L'introduction d'autres instruments que l'orgue
dans la liturgie actuelle (en France)


 

 

 

L'orgue est traditionnellement l'instrument principal et privilégié par l'Eglise pour la liturgie. Les autres instruments ne sont admis dans le culte que d'une manière dérogatoire et sous certaines conditions.  Ils peuvent légitimement intervenir lors de veillées de prière, soirées à thématique religieuse. Mais il en va de la liturgie comme dans d'autres domaines : l'exception finit par devenir la norme et la norme l'exception et l'on constate que dans de nombreuses paroisses, flûte, violon, guitare, percussions ont pris une place affirmée en complément voire en remplacement de l'orgue. Il ne sera pas question ici des orgues ou claviers électroniques ni des accompagnements pré-enregistrés de chants que la technologie rend possible mais des instruments joués par des personnes « physiques » au cours des célébrations.

 

Voici, tout d'abord, ce que précisent les textes du Magistère au sujet de l'emploi des instruments autres que l'orgue :

 

1 - Instruction sur la musique sacrée et la sainte liturgie, 1958 :

 

68. Dans les actions liturgiques, surtout aux jours les plus solennels, d'autres instruments de musique - et tout d'abord les instruments à cordes et à archet - peuvent aussi être employés avec l'orgue ou sans lui, dans un ensemble musical ou pour accompagner le chant, mais en observant strictement les lois qui découlent des principes proposés ci-dessus (n° 60), et qui sont :

a) Qu'il s'agisse d'instruments de musique qui puissent vraiment convenir à l'usage sacré.
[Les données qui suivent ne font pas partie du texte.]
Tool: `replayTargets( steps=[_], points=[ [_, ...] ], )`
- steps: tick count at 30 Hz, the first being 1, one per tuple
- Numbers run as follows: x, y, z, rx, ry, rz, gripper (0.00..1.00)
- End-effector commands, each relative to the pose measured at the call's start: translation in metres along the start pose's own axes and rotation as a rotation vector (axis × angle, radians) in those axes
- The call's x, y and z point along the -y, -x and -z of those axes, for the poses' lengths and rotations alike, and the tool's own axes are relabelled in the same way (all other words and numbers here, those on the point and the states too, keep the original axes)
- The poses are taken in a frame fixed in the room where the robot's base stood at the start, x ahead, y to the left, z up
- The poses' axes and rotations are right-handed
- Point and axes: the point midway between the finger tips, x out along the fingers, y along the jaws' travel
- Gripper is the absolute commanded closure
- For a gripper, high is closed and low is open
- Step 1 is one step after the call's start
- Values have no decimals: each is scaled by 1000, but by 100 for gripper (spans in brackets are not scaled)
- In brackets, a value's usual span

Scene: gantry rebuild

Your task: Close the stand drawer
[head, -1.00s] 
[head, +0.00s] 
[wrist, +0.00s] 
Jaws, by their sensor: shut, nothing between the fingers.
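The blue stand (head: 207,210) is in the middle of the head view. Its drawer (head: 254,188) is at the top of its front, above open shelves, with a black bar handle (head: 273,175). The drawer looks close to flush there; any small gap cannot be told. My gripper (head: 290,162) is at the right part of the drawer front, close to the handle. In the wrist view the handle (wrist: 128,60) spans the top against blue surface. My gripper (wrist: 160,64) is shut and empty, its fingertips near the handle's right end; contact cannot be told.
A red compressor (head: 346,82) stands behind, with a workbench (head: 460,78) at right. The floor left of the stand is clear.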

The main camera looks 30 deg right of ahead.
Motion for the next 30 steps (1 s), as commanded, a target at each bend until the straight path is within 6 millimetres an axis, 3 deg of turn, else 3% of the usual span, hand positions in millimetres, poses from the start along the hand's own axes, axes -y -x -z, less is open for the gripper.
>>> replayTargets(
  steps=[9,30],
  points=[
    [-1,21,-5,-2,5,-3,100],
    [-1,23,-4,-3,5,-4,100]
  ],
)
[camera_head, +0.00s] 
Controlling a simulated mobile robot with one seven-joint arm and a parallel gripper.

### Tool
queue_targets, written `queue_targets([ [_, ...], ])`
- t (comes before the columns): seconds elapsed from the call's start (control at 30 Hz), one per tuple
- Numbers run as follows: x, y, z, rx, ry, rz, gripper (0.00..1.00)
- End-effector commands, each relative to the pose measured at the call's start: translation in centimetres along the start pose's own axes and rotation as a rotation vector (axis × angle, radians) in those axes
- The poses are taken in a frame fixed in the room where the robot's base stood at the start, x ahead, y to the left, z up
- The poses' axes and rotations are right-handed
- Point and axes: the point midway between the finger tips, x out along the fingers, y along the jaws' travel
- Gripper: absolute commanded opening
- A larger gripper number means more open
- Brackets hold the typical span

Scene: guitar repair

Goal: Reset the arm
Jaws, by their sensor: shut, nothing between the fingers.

b) Que le son de ces instruments retentisse de telle façon et avec une telle gravité, comme une sorte de chasteté religieuse, qu'on évite tout éclat de musique profane et que la piété des fidèles soit favorisée.

c) Que le maître du concert, l'organiste et les artistes connaissent bien l'usage des instruments et les lois de la musique sacrée.

 

70. Les instruments de musique qui, selon le jugement et la pratique générale, ne conviennent qu'à la musique profane seront totalement écartés de toute action liturgique et des pieux exercices. »

 

2 - Instruction « Musicam sacram », 1967 :

 

62. Les instruments de musique peuvent avoir une grande utilité dans les célébrations sacrées, soit qu'ils accompagnent le chant, soit qu'ils jouent seuls. "On estimera hautement, dans l'Église latine, l'orgue à tuyaux comme l'instrument traditionnel dont le son peut ajouter un éclat admirable aux cérémonies de l'Église et élever puissamment les âmes vers Dieu et le ciel. "Quant aux autres instruments, selon le jugement et le consentement de l'autorité territoriale compétente, il est permis de les admettre dans le culte divin, selon qu'ils sont ou peuvent devenir adaptés à un usage sacré, qu'ils s'accordent à la dignité du temple et qu'ils favorisent véritablement l'édification des fidèles." [43]

[43] Constitution sur la liturgie, art. 120.

 

63. Pour admettre des instruments et pour s'en servir, on tiendra compte du génie et des coutumes de chaque peuple. Les instruments qui, d'après le sens commun et l'usage courant, ne conviennent qu'à la musique profane seront exclus de toute action liturgique ainsi que des pia et sacra exercitia [44].

Tout instrument admis dans le culte sera employé de telle manière qu'il réponde aux exigences de l'action liturgique, qu'il serve à la beauté du culte et à l'édification des fidèles.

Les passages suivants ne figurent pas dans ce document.